Sorry, I am not persuaded by your insistence on sympathy for seal harvesters, no matter how much froth and spittle you send in my direction. Given many species in Northern Canada are already threatened by the disappearance of their icy habitat, I would rather see the dwindling population of fishermen adapt to the world their industry has created for them, then grant them a state subsidy to slaughter members of a species already stressed by climate change.

Desoc
Wednesday, March 25, 2009 8:58 PM
An intelligent (mostly), well-written response. No, I'm not a coward and if you had better intuition (more experience in the real world) you'd know that. Cowards always pick on people lower in stature (physical, intellectual, socio-economic class, etc.) as did Margolis (and you...to a certain extent) when he insulted people in no position to fight back at all. The odds are so overwhelming that I would respond exactly the same way in person, and if you or him dared take a swipe at me....!!!

Of course I'm not claiming that animals don't feel pain; nothing could be more obvious. I was commenting on your use of the word 'sentient' (1: responsive to or conscious of sense impressions; 2: aware; 3: finely sensitive in perception or feeling; [Merriam Webster's, tenth edition]) to express the incredibly obvious reality that...animals feel pain. Using 'learned' words for the most down-to-earth reality reflets very poorly on the writer. Legions of 'experts' from Tolstoy to William Strunk have expressed the obvious notion perfectly articulated by Hemingway when he said about another writer: "He seems to think that big words represent big emotions".
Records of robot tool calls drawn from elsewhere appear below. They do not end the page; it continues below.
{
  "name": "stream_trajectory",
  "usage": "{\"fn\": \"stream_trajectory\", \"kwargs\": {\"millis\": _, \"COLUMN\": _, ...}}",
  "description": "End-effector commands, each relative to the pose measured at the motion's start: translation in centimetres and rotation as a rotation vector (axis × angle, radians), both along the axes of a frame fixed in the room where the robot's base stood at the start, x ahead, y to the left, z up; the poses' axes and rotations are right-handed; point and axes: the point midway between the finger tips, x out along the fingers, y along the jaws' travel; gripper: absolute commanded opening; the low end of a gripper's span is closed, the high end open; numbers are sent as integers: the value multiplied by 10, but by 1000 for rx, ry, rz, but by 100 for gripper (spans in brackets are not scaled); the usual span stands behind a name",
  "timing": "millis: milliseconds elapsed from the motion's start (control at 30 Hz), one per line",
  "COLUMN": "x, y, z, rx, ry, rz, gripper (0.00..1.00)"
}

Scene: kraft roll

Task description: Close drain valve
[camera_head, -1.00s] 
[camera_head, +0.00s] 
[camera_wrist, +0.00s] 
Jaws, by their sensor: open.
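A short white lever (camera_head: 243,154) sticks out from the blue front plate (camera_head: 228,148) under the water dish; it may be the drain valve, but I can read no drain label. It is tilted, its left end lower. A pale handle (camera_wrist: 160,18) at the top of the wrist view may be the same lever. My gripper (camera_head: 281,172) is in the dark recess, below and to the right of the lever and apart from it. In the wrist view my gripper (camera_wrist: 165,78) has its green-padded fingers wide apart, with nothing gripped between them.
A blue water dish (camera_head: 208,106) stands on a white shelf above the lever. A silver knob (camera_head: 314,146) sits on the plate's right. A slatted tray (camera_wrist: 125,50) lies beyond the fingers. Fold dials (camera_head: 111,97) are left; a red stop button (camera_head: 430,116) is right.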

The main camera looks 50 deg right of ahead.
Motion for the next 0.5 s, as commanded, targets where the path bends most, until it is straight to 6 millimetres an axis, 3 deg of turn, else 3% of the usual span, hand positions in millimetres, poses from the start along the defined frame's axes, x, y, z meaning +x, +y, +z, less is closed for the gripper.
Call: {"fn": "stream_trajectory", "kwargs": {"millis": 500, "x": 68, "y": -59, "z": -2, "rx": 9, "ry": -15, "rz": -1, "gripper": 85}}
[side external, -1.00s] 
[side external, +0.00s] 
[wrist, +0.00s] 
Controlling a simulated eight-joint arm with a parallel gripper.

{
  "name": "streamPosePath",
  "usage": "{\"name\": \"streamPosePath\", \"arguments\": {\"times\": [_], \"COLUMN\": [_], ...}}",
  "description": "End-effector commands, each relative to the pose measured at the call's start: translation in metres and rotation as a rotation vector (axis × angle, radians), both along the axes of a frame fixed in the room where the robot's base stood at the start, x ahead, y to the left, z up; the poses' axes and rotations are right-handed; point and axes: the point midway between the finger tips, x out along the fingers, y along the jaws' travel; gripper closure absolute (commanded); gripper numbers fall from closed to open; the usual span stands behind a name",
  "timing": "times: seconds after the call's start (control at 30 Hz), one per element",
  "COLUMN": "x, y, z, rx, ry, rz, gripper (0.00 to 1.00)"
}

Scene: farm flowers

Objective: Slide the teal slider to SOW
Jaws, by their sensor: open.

You completely missed the point about the requirement by law (in the regs) about the number of times to club the seal. The hunters are workers, hired by the captain who is well aware of 2 things: 1) there is a requirement in the regs to hit them so many times—6 I think—to make sure they're dead before the hunter goes after another seal; 2) there are cameras everywhere and nothing will attract those cameras like a poor little half-dead cub, writhing in pain as the hunter runs to get another one. That spells fine for the captain, and nasty publicity for the hunt. So the hunters have strict orders that they must follow (there are f.....g cameras everywhere!!) about how they club the seals. No, I'm not dreaming at all, and once again you display how you don't know much about the world of real work.

Of course, these guys don't need to think about laws and regs as you ridiculously said; they just need to follow the simple orders of their employer who is perfectly aware of a simple straight-forward requirement. Pseudo intellectuals always give themselves away as not understanding the real world of work...not getting it. (Sorry for the ad hominem—PERSONAL—attack... I told myself I would avoid that.)

I know some of the people who go hunting. Can you not imagine how much they'd rather work 40 hours a week in a stable $25.00-an-hour job in a plant or factory and not have to go out on the ice in a dangerous, dirty job, with the whole world taking cheap shots at them. Surely, you can understand their situation.

You're also completely wrong about the depletion of the stocks from over-fishing. Local fishermen started complaining in the 50s about the havoc wreaked by big trawlers, from Canada, the US, and Europe, harvesting everything big and small, dragging the bottom and ruining the habitat. Local fishermen could have fished until hell froze over without depleting the stocks, and this is especially true of the mere deck hands who are the people wielding the clubs in the seal hunt.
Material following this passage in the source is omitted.